But what you have to like about Wiltjer — and maybe this point get hammered home to him during last year’s national championship season — is that he values winning more anything.

“I mean it kills you any time you lose, so it hurt, especially because we knew we could have won the game. We didn’t execute down the stretch, so it definitely hurts a lot,” Wiltjer said.

Kentucky fans, though, are buying into Wiltjer. Consider these Twitter posts made during Tuesday’s game”

— Words I thought I’d never hear from Tom Leach: “Wiltjer fakes, BLOWS BY HIS MAN, down the lane, finger roll, GOOD!”

— Where there’s a Wiltjer, there’s a way.

— I’ve joked that he’s like an Adam Morrison with fundamentals. If he develops D (defense) he makes this team exponentially better.

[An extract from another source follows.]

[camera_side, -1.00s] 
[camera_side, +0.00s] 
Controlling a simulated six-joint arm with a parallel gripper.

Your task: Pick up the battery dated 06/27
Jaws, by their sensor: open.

— Wiltjer is kind of like having dial up Internet .. So slow yet so exciting when you finally connect.

In the last three games, Wiltjer is 18-for-33 from the field, including 6-for-14 from 3-point range. He’s had 16 rebounds and nine assists. He’s shown he can score in a variety of ways inside and has made some nifty passes to get baskets for others. His defense? It has been better but with the way UK is struggling on offense — Harrow is 12-for-33 and Goodwin 9-for-29 from the field the last three games and Alex Poythress has not taken more eight shots in any SEC game — it seems imperative to have Wiltjer on the court because he seems to have the best sense now of how Calipari wants his players to play.

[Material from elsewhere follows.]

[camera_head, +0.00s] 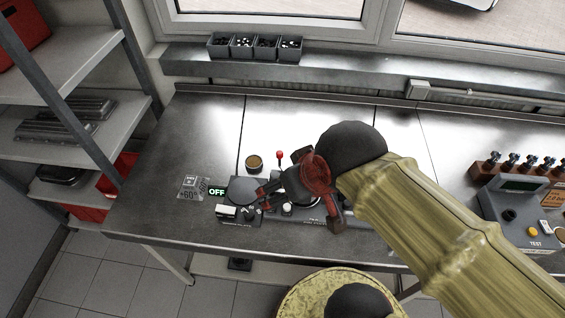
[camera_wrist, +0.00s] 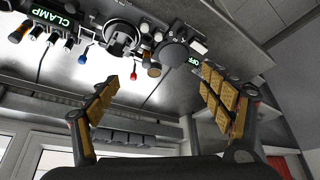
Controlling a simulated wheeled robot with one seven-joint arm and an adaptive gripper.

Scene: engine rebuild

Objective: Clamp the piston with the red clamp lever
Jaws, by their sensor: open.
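The red clamp lever (camera_head: 280,155) shows its red ball at the back of the bench fixture, left of my arm. It also shows in the wrist view (camera_wrist: 134,76), between my fingers but beyond them. A round grey fixture (camera_wrist: 121,38) with a pale centre is behind the lever in the wrist view; I cannot tell whether the piston is in it. In the head view my gripper hides much of that fixture. My gripper (camera_wrist: 160,78) is open and empty above the bench, its yellow-padded fingers wide apart and not touching the lever.
A round dark plate (camera_head: 243,189) with a green OFF sign (camera_head: 216,191) is left of my gripper. A brown-topped pot (camera_head: 254,162) stands near the lever. A blue knob (camera_wrist: 83,59) and a CLAMP display (camera_wrist: 55,19) show in the wrist view. The left rear bench is clear.

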“When I say buy in, it starts with individual players, that each individual player has to accept his role and has to play the way the team needs him to play,” Calipari said. “That’s the first buy-in. That’s been the hard one for us.”

But Wiljter has done it.

“The second buy-in becomes we have to be in tune with each other and on the same page and we have to buy in how our team must play for us to win and have the best chance to win,” Calipari said. “Those are the two buy-ins all coaches go through. The second part of that is getting them to play. Coaches, if we have to coach emotion and intensity and effort, you’re not really coaching basketball.”

Again, Wiltjer seems to have got that and that’s why UK has to remember that more often to potentially avoid more disappointments like the one at Alabama.